SUPPLIED DATA ▸
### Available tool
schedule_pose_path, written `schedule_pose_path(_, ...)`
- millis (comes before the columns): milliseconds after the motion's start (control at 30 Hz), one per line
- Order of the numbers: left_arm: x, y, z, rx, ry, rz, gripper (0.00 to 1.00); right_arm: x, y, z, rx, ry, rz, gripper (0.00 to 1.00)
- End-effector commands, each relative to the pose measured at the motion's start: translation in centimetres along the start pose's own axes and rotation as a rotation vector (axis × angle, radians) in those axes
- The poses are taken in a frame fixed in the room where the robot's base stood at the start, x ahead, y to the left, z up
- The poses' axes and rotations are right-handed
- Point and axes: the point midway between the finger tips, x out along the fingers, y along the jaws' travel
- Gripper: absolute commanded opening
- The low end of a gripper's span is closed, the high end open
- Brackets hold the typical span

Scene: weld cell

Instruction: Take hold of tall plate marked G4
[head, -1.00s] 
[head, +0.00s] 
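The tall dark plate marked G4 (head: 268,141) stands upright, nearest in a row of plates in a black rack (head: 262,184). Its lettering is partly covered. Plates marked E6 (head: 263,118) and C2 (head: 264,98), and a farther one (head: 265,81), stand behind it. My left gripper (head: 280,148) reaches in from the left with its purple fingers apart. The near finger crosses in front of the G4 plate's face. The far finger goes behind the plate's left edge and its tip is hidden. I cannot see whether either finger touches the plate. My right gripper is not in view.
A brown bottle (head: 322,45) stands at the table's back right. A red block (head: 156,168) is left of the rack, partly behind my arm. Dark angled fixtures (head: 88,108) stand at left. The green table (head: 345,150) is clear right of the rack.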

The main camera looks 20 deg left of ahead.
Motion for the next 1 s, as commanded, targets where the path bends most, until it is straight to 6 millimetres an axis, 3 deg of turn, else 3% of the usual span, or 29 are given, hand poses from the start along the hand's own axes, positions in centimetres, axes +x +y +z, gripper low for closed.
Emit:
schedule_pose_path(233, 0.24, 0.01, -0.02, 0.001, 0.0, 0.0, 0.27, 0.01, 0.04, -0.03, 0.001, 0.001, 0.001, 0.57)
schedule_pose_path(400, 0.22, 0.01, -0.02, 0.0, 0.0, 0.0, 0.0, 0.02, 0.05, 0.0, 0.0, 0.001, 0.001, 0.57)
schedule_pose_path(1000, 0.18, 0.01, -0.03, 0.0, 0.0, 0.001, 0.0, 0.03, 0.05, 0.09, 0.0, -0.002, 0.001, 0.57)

CHALLENGE ▸ Scan the data above and copy every line with "commanded" in it.

WRITTEN RESPONSE ▸
- Gripper: absolute commanded opening
Motion for the next 1 s, as commanded, targets where the path bends most, until it is straight to 6 millimetres an axis, 3 deg of turn, else 3% of the usual span, or 29 are given, hand poses from the start along the hand's own axes, positions in centimetres, axes +x +y +z, gripper low for closed.

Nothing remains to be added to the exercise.